A run of records:
— BEGIN —
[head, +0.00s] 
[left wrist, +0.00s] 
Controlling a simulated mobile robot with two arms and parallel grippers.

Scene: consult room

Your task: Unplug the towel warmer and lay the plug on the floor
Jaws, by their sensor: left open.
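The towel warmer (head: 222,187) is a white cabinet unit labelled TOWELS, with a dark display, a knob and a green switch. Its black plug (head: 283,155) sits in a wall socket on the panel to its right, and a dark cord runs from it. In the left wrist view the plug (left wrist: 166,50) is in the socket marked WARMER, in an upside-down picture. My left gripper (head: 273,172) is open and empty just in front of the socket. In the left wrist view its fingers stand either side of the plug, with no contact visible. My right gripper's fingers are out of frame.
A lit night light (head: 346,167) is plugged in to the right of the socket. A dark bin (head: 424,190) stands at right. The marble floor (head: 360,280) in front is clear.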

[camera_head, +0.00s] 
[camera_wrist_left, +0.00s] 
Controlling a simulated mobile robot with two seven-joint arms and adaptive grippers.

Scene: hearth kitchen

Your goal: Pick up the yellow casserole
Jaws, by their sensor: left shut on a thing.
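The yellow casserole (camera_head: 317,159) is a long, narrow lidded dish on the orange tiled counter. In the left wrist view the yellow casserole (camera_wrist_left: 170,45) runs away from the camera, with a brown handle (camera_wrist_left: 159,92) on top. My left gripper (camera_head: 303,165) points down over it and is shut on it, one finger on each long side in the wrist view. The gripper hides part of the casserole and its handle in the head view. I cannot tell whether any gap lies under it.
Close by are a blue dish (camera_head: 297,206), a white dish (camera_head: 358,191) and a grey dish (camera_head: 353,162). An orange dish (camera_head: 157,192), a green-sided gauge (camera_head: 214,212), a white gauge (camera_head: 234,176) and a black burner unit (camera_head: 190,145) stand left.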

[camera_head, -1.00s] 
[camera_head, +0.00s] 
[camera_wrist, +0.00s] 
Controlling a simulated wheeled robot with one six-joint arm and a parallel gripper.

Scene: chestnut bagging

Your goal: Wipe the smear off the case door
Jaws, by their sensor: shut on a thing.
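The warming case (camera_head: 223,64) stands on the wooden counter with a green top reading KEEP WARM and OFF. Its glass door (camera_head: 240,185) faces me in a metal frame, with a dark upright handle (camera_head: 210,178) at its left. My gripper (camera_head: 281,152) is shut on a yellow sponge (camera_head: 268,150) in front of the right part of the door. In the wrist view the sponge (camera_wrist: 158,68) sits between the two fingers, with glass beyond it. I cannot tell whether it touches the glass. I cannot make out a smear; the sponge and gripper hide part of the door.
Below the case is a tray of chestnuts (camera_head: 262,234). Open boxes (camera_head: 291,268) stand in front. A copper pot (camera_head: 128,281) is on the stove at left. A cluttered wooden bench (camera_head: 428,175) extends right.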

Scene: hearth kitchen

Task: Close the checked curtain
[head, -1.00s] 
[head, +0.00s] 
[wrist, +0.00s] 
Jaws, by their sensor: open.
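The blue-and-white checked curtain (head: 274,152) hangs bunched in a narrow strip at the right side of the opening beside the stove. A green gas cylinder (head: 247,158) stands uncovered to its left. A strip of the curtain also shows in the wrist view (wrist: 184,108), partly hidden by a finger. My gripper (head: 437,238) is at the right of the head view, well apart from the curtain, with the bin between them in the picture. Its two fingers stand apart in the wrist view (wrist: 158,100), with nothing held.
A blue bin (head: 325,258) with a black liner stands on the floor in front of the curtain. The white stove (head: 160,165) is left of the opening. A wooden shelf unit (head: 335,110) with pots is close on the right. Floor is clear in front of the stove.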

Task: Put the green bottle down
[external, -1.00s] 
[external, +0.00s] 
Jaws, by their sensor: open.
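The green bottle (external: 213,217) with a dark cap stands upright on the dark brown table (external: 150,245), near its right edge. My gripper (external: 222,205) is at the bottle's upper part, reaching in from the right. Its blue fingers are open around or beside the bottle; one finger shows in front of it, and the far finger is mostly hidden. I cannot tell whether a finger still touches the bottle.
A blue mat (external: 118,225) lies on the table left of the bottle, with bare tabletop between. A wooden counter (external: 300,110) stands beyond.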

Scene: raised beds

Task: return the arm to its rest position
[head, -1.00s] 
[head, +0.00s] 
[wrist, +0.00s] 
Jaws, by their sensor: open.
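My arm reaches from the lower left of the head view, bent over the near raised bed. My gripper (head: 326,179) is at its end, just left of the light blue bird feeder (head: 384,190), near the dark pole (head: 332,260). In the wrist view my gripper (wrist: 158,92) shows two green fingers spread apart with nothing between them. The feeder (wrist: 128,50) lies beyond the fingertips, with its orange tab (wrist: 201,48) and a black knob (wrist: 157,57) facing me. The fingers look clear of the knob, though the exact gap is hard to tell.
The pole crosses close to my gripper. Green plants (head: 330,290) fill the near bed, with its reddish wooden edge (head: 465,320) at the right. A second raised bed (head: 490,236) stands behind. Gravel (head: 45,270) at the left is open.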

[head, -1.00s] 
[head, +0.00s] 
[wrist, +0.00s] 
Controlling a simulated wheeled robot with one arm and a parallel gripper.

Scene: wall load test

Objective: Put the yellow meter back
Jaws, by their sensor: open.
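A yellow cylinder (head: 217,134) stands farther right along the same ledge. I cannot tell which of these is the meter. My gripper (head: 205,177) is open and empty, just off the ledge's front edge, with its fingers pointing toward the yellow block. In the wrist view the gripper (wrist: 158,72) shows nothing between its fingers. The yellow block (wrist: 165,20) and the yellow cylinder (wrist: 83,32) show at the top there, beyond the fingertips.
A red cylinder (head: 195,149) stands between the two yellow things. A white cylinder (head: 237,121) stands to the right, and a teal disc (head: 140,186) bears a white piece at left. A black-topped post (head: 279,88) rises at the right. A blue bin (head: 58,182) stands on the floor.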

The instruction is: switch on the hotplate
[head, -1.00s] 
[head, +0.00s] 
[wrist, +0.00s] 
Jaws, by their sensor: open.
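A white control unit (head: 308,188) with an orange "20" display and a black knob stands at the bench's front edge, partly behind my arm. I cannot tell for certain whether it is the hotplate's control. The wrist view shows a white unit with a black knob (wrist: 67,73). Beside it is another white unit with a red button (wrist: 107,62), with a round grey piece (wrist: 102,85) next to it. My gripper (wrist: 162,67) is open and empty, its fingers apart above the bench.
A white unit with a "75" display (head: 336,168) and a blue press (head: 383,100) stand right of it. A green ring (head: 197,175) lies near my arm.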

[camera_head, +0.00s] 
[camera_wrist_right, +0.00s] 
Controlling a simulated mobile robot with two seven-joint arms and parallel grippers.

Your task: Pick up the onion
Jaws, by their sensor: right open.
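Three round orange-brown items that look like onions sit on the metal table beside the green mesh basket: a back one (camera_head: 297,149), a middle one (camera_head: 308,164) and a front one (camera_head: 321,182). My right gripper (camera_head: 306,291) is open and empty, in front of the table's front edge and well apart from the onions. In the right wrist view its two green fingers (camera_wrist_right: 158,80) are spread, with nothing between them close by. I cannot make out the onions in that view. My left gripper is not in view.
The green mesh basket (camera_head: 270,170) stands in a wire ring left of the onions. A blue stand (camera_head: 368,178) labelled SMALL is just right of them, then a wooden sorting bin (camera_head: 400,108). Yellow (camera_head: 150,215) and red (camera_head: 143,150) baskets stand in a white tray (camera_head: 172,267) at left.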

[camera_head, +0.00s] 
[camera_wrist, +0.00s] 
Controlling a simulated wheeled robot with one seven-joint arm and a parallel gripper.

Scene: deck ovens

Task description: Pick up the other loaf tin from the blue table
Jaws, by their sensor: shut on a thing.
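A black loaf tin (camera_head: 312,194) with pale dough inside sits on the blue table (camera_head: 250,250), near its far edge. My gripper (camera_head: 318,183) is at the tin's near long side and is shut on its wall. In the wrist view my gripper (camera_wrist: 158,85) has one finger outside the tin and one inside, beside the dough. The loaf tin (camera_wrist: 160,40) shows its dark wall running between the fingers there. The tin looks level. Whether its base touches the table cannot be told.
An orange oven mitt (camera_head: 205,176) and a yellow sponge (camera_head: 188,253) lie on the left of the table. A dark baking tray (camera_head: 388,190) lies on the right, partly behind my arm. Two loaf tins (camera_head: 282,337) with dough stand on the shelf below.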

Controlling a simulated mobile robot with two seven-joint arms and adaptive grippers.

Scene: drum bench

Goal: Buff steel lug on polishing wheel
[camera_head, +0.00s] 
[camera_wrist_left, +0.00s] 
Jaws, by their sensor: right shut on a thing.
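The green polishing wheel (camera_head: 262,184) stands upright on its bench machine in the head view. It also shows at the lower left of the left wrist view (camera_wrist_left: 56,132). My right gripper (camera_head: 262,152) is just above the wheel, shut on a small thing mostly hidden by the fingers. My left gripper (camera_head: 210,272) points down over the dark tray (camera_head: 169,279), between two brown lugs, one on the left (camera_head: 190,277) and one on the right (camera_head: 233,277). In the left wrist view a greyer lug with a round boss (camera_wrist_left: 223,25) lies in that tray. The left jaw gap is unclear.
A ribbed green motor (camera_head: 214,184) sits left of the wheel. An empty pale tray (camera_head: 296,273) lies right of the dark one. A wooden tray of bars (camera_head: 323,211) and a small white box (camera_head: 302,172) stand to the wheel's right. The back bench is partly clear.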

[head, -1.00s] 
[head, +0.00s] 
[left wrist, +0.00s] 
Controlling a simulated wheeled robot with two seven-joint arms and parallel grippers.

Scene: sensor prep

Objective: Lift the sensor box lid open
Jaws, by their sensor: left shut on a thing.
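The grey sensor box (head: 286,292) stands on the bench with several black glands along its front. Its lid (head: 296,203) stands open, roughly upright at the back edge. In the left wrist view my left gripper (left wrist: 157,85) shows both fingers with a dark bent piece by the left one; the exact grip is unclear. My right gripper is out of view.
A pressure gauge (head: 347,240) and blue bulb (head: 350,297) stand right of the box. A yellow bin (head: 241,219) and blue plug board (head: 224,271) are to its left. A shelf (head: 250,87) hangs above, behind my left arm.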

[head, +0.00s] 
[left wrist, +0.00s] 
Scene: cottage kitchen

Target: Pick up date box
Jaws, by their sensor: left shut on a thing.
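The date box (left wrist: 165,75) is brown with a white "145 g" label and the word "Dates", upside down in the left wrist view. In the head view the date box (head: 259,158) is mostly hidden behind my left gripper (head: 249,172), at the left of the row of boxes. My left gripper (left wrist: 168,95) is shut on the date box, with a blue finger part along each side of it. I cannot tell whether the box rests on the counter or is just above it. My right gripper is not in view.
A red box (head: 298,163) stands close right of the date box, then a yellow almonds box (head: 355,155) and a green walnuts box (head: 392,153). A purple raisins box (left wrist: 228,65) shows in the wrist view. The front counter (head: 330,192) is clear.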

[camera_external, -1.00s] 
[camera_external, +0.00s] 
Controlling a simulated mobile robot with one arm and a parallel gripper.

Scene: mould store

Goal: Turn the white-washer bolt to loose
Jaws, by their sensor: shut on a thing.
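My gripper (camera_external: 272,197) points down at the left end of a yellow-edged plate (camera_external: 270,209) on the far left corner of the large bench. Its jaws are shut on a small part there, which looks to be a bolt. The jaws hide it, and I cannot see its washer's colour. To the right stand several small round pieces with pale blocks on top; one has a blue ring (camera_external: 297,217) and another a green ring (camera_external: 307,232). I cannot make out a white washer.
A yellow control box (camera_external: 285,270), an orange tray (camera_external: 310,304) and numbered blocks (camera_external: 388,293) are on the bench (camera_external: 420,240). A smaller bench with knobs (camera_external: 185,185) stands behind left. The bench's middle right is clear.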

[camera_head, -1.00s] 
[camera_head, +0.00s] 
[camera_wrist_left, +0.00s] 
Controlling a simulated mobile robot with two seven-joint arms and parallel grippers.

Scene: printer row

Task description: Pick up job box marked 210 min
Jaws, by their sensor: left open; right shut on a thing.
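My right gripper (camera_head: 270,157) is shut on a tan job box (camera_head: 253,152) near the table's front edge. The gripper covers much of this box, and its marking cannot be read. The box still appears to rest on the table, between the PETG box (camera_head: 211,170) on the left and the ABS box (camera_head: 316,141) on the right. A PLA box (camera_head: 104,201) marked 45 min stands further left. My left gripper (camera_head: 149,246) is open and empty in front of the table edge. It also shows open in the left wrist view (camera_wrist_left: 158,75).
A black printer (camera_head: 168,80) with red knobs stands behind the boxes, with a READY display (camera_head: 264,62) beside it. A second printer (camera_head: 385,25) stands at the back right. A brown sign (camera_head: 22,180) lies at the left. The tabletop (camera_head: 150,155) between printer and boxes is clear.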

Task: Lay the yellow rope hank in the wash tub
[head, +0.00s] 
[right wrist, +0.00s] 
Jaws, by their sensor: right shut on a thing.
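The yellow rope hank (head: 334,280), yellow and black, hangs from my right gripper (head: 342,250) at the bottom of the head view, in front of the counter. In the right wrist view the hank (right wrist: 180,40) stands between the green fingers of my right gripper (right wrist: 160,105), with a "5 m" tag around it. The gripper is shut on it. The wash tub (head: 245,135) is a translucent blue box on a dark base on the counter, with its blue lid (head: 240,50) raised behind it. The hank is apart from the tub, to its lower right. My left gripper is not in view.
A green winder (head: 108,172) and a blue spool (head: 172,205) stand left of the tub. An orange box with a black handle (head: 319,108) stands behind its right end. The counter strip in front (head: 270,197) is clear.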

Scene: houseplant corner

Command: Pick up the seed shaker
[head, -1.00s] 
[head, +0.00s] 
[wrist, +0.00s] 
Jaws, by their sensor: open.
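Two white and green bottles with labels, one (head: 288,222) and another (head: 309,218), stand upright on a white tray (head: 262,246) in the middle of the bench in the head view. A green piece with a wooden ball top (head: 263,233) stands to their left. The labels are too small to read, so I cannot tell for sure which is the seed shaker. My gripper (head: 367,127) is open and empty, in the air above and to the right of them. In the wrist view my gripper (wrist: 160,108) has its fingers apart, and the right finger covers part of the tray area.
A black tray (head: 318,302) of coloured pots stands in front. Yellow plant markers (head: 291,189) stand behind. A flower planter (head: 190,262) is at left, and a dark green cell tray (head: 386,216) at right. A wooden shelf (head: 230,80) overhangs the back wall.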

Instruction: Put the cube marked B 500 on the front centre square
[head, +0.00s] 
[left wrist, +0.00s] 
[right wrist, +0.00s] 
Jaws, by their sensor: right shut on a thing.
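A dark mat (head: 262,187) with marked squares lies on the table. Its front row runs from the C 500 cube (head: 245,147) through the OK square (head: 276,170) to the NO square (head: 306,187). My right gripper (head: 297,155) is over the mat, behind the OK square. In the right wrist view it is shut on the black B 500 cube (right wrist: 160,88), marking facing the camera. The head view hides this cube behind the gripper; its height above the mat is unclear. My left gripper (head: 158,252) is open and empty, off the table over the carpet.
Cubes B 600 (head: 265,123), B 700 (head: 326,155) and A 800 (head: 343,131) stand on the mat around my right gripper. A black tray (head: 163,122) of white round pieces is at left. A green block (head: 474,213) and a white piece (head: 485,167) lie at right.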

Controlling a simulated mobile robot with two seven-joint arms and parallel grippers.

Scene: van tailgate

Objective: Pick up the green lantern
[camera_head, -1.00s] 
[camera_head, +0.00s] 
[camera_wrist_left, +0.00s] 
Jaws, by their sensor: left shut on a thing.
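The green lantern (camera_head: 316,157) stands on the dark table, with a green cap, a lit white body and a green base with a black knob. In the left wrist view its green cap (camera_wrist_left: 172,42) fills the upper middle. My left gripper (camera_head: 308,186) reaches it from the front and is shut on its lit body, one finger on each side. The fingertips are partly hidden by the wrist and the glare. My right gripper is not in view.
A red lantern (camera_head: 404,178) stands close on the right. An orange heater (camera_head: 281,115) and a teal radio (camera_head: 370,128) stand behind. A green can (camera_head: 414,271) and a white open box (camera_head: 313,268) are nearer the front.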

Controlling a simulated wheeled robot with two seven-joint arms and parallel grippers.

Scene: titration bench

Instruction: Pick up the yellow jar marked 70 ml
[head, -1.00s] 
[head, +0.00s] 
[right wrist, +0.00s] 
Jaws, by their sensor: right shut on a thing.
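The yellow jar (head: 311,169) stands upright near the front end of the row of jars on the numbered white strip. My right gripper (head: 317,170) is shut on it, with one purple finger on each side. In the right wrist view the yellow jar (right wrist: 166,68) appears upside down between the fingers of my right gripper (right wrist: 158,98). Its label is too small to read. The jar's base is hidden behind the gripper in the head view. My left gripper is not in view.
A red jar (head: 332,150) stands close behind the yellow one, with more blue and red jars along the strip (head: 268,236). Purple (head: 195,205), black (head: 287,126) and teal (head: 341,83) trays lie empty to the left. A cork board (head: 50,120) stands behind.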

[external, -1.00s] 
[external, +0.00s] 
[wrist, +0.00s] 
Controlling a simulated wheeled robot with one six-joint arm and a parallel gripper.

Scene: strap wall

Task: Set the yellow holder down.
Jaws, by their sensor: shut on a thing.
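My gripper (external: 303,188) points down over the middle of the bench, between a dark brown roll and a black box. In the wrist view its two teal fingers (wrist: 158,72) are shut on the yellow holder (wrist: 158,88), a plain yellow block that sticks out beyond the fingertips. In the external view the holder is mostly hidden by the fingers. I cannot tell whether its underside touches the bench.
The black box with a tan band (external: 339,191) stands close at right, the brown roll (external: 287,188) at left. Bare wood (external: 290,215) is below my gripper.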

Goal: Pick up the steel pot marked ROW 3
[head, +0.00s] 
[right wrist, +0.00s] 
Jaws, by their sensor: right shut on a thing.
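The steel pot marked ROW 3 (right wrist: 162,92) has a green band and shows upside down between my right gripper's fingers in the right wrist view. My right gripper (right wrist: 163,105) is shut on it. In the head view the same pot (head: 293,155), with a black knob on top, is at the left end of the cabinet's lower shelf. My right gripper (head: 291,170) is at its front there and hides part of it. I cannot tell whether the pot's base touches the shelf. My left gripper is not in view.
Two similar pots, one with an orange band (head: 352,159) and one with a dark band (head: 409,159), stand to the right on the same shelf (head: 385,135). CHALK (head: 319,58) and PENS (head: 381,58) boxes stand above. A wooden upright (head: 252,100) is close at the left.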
— END —
Given exercise
Calculate how many lines of the material include the string "description", and state that number by itself.

Worked solution
2